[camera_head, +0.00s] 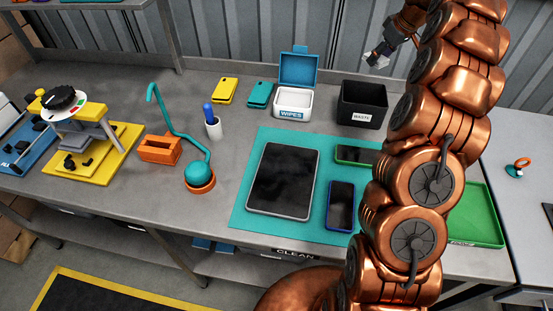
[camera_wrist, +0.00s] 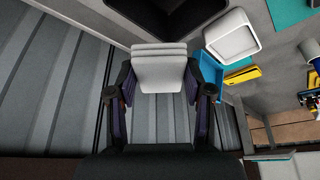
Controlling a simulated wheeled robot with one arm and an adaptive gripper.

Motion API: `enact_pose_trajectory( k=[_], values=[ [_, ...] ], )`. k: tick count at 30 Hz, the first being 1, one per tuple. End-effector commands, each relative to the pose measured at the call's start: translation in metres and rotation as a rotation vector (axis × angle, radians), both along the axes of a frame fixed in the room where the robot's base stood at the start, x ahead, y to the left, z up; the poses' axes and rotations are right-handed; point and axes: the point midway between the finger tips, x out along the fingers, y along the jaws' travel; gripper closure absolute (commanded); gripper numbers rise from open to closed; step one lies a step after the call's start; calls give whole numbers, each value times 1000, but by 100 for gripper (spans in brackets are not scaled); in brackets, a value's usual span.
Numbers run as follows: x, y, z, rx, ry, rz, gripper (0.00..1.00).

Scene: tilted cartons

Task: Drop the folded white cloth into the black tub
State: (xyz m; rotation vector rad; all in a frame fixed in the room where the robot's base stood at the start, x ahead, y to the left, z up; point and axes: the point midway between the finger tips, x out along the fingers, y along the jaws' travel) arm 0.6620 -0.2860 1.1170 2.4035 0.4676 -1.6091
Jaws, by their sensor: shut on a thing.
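The folded white cloth (camera_wrist: 160,70) is clamped between the two fingers of my gripper (camera_wrist: 158,84) in the wrist view. In the head view my gripper (camera_head: 384,50) is high at the back near the wall, with the small pale cloth (camera_head: 375,60) at its tip. The black tub (camera_head: 361,117), with a white WASTE label, stands upright on the bench below and in front of the gripper. Its dark shape also shows at the top of the wrist view (camera_wrist: 178,14). The cloth is apart from the tub. The tub's floor is mostly hidden.
The white wipes box (camera_head: 293,104) with its raised blue lid (camera_head: 298,66) stands just left of the tub. A teal mat (camera_head: 246,210) holds a tablet (camera_head: 283,181) and phones. A green tray (camera_head: 483,216) is partly behind my arm. The corrugated wall (camera_head: 250,40) is close behind.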

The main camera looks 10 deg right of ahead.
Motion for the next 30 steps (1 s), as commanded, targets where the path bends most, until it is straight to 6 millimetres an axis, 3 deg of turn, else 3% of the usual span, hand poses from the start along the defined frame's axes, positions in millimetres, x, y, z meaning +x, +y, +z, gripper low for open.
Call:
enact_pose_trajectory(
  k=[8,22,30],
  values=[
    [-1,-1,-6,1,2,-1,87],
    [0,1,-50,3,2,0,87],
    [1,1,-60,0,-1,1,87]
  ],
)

▶ **REQUIRED TASK**
Set the data above down again exactly as given, with no pictures.

▶ **FINISHED ANSWER**
[camera_head, +0.00s] 
[camera_wrist, +0.00s] 
Controlling a simulated wheeled robot with one arm and an adaptive gripper.

Motion API: `enact_pose_trajectory( k=[_], values=[ [_, ...] ], )`. k: tick count at 30 Hz, the first being 1, one per tuple. End-effector commands, each relative to the pose measured at the call's start: translation in metres and rotation as a rotation vector (axis × angle, radians), both along the axes of a frame fixed in the room where the robot's base stood at the start, x ahead, y to the left, z up; the poses' axes and rotations are right-handed; point and axes: the point midway between the finger tips, x out along the fingers, y along the jaws' travel; gripper closure absolute (commanded); gripper numbers rise from open to closed; step one lies a step after the call's start; calls give whole numbers, each value times 1000, but by 100 for gripper (spans in brackets are not scaled); in brackets, a value's usual span.
Numbers run as follows: x, y, z, rx, ry, rz, gripper (0.00..1.00).

Scene: tilted cartons

Task: Drop the folded white cloth into the black tub
State: (xyz m; rotation vector rad; all in a frame fixed in the room where the robot's base stood at the start, x ahead, y to the left, z up; point and axes: the point midway between the finger tips, x out along the fingers, y along the jaws' travel) arm 0.6620 -0.2860 1.1170 2.4035 0.4676 -1.6091
Jaws, by their sensor: shut on a thing.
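The folded white cloth (camera_wrist: 160,70) is clamped between the two fingers of my gripper (camera_wrist: 158,84) in the wrist view. In the head view my gripper (camera_head: 384,50) is high at the back near the wall, with the small pale cloth (camera_head: 375,60) at its tip. The black tub (camera_head: 361,117), with a white WASTE label, stands upright on the bench below and in front of the gripper. Its dark shape also shows at the top of the wrist view (camera_wrist: 178,14). The cloth is apart from the tub. The tub's floor is mostly hidden.
The white wipes box (camera_head: 293,104) with its raised blue lid (camera_head: 298,66) stands just left of the tub. A teal mat (camera_head: 246,210) holds a tablet (camera_head: 283,181) and phones. A green tray (camera_head: 483,216) is partly behind my arm. The corrugated wall (camera_head: 250,40) is close behind.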

The main camera looks 10 deg right of ahead.
Motion for the next 30 steps (1 s), as commanded, targets where the path bends most, until it is straight to 6 millimetres an axis, 3 deg of turn, else 3% of the usual span, hand poses from the start along the defined frame's axes, positions in millimetres, x, y, z meaning +x, +y, +z, gripper low for open.
Call:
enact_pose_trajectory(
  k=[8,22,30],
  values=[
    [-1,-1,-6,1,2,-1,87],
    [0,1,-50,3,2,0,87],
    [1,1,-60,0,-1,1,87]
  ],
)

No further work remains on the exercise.